13.3.2 Ground-Based Facilities

The Daniel K. Inouye Solar Telescope, DKIST, is a 4 m telescope located in Maui, HI, USA, that will observe the Sun and its near-environment starting in 2018. DKIST lacks a coronagraph and is therefore not optimized for detecting near-Sun comets. However, its instrument suite—including adaptive optics-aided optical and infrared spectroscopy and polarimetry—may permit exciting new investigations of comets discovered sufficiently far in advance to plan specific observing sequences.
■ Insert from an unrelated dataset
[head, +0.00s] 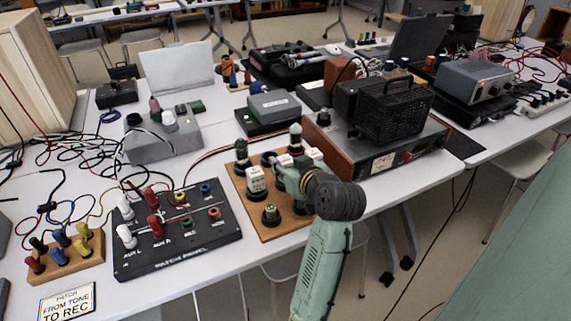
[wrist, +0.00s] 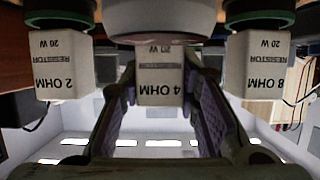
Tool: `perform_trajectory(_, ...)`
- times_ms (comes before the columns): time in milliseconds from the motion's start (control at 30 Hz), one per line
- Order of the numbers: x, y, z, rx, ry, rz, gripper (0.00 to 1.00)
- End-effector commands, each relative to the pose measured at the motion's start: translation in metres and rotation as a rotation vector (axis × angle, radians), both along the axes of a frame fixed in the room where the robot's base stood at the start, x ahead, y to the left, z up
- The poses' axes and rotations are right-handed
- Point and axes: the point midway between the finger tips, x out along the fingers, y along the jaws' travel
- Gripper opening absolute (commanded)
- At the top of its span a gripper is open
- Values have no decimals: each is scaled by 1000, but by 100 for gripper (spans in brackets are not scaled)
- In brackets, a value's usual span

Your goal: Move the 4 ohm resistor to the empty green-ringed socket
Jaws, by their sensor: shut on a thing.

Finally, we note the anticipated growing capabilities for the potential detection of near-Sun comets pre-perihelion, which will allow greater forward planning for the observation of any particularly interesting targets. Most notably, LSST is an 8.4 m telescope that is due to begin operations in Chile in 2019. Its deep sensitivity, wide field of view, and high cadence may allow the earlier detection of near-Sun comets, well before they reach the fields of view of space-based solar observatories. Furthermore, sophisticated software is under development for the detection of moving objects and the calculation of their orbits in close to real time, potentially allowing dedicated follow up with other facilities.